The Coaching Search: A Parody

Submitted by Humen on January 10th, 2011 at 12:29 AM

Arguably the most tradition-rich program in the nation, Michigan should leave no slippery rock unturned in its return to prosperity. It is for this reason that I choose to examine some of the lesser-known candidates. In addition, most people on this board are currently barking mad and could use a step back from the Heath Ledger. Without further ado, a list of unworthy candidates!


Charlie Weis

Experience: Offensive Coordinator Jets/Patriots, Notre Dame Head Coach, Your local buffet.

Pros: Weis would put Michigan on the map. Literally.

Cons: University is not big enough for both him and Barwis, but mostly him.

Interest: Rumors claim that his dream job is to consume a collegiate offensive line.

Little known fact: Once sued doctors who performed a gastric bypass on him and lost.

Outlook: Probably the best candidate on this list. Wow.



John L. Smith

Experience: Head Coach of Idaho, Utah State, Louisville, and Michigan State.

Pros: His special teams unit at Arkansas came close to icing a game against Ohio State.

Cons: Known for giving away games against Ohio State.

Interest: Telling people to "snap out of it"

Little Known Fact: Climbed Mt. Kilimanjaro and ran with the bulls.

Outlook: Would likely continue current status of the program. Seasons would begin on high notes and end with suicide notes. Hopefully that would represent a decline, but I don't know anymore.


Joe Paterno

Experience: Attained "tenure" as Head Coach of Penn State

Pros: Big name, iconic coach who has a proven track record of occasional success.

Cons: The shock of receiving the offer and the ferocity of the response will definitely kill him.

Interest: Calling recruits to inform them that he is still alive.

Little Known Fact: Died three years ago.

Outlook: Poor. Paterno is likely to have trouble noticing that Denard Robinson exists, considering the speed of his movement. On a positive note, he would (in this hypothetical situation) deny his request for transfer.


Kirk Herbstreit

Experience: Midwest connections, Predicting Les Miles to Michigan

Pros: Would finally have inside information on Michigan's next coach

Cons: Would probably still announce Miles to Michigan

Interest: Ohio State, eating Musburgers, secret Les Miles infatuation.

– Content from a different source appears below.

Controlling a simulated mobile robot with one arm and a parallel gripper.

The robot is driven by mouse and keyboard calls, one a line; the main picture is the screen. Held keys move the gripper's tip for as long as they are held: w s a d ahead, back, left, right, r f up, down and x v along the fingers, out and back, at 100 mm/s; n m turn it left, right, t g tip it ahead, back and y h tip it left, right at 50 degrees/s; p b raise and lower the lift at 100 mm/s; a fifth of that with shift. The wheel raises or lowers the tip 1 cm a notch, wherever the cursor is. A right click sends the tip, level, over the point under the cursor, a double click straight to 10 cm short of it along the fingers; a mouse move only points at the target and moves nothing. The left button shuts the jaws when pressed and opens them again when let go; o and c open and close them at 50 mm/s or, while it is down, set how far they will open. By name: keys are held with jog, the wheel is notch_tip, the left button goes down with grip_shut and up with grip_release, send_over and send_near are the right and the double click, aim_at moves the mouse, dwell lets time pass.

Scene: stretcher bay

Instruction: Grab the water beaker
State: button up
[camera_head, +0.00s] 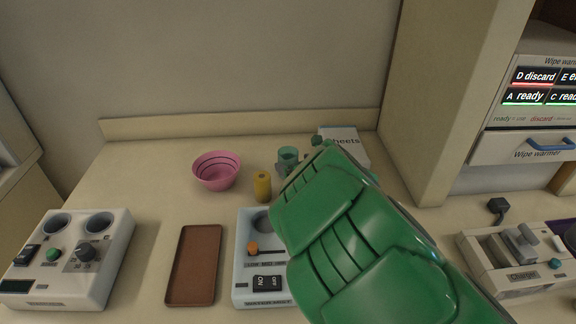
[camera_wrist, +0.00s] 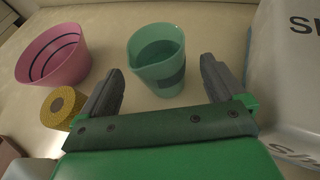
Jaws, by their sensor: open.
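The water beaker is a small teal cup (camera_head: 288,156) with a pouring lip, upright on the counter near the back. It also shows in the wrist view (camera_wrist: 158,62), with a darker band on its side. My gripper (camera_wrist: 160,76) is open, its two grey fingers on either side of the beaker's lower part as seen from the wrist. In the head view my green arm covers much of the middle, and the gripper's tips are mostly hidden.
A pink bowl (camera_head: 216,171) and a yellow cylinder (camera_head: 262,186) stand left of the beaker. A white sheets box (camera_head: 352,147) stands close on its right. A brown tray (camera_head: 194,265), a switch box (camera_head: 266,298) and a knob box (camera_head: 72,262) lie nearer the front.

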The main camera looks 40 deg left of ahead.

Little Known Fact: Aspires to have the hair of GERG

Outlook: Destined to become the Lou Holtz circa ESPN of Michigan. Will predict Michigan to win twenty national titles in sixteen years, or some shit.


Speaking of...


Greg Robinson

Experience: Great hair and hides a gut like a true professional.

Pros: A Michigan man of the coaching pedigree of Rodriguez

Cons: Likely costed Rodriguez a job and fueled the fire of this coaching change chaos

Interest: Collecting tears of distraught Michigan fans

Outlook: Robinson just can't be as bad as he was at Michigan. Was it the result of being underpaid? Was it the schematic conflict with Rich? He sure does look good though. Should make silver fox cubs with Anderson Cooper.